## STATED TASK
Find and return each line containing "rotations".
■ ■ ■ ■
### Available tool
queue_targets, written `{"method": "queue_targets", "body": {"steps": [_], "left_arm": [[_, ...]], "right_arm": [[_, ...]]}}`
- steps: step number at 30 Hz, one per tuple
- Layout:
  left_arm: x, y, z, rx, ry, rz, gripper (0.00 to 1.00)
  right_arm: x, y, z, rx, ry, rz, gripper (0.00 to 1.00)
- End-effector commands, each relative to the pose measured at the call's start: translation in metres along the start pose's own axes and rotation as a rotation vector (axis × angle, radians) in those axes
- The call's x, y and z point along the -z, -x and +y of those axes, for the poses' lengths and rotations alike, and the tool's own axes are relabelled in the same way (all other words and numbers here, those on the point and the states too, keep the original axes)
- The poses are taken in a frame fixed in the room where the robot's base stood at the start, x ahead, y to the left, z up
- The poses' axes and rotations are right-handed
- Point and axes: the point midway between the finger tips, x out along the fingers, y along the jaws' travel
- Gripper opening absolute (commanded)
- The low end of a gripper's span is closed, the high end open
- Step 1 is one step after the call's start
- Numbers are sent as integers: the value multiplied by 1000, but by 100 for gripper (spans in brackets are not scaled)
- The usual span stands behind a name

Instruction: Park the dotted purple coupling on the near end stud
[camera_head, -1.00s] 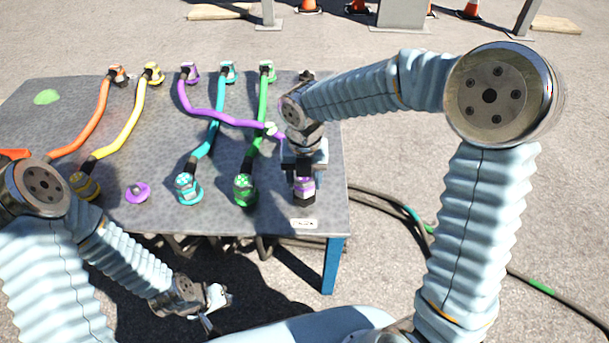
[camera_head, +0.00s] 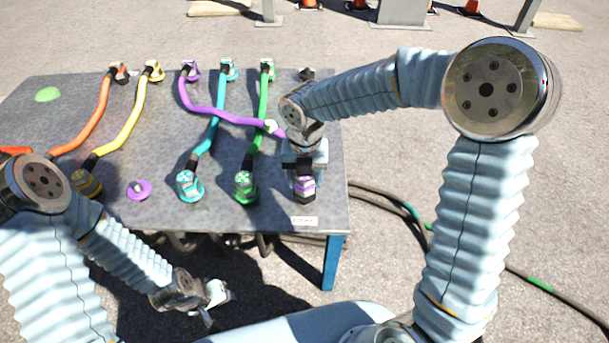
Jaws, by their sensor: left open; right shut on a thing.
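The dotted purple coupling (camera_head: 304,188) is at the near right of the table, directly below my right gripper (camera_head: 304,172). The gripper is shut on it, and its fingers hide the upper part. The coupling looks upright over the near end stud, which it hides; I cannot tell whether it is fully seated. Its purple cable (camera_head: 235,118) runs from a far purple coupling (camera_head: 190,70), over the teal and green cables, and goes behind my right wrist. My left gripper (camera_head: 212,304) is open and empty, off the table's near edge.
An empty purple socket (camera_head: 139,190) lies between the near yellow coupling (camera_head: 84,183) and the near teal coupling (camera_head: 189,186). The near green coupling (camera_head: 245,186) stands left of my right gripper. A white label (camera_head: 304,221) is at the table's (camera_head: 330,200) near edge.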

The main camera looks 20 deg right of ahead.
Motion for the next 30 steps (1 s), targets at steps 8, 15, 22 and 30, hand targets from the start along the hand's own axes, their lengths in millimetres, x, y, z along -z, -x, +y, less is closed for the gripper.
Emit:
■ ■ ■ ■
## RESPONSE FOR THIS EXERCISE
- The call's x, y and z point along the -z, -x and +y of those axes, for the poses' lengths and rotations alike, and the tool's own axes are relabelled in the same way (all other words and numbers here, those on the point and the states too, keep the original axes)
- The poses' axes and rotations are right-handed

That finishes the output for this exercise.